▶ **Material**
— begin —

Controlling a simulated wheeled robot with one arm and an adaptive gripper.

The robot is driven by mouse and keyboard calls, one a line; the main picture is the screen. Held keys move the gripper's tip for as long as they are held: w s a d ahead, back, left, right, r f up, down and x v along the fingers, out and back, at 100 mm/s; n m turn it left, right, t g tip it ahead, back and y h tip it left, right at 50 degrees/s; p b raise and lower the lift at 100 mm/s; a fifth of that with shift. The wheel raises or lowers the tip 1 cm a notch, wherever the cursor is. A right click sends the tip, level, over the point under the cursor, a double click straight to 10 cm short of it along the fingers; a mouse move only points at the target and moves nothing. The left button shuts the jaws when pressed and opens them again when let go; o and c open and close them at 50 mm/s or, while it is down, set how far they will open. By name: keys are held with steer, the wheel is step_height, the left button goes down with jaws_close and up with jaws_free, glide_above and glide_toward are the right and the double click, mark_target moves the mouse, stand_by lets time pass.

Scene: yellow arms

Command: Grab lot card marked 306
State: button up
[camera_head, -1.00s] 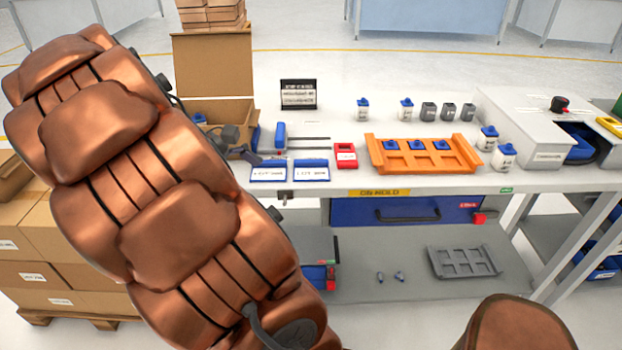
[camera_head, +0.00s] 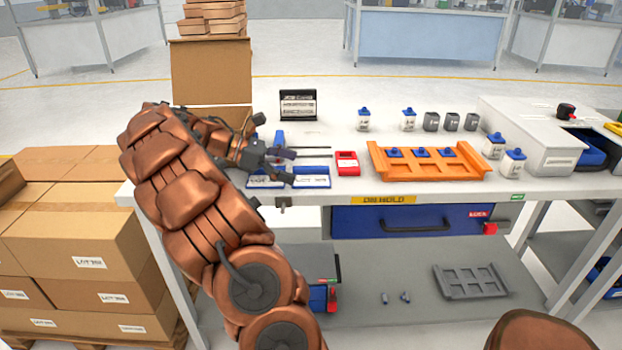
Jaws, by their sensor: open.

— end —

▶ **Given problem**
Copy exactly, please, the lines that run from the line holding "Scene: yellow arms" through the closing line of the material above, omitting every picture.

▶ **Task response**
Scene: yellow arms

Command: Grab lot card marked 306
State: button up
[camera_head, -1.00s] 
[camera_head, +0.00s] 
Jaws, by their sensor: open.

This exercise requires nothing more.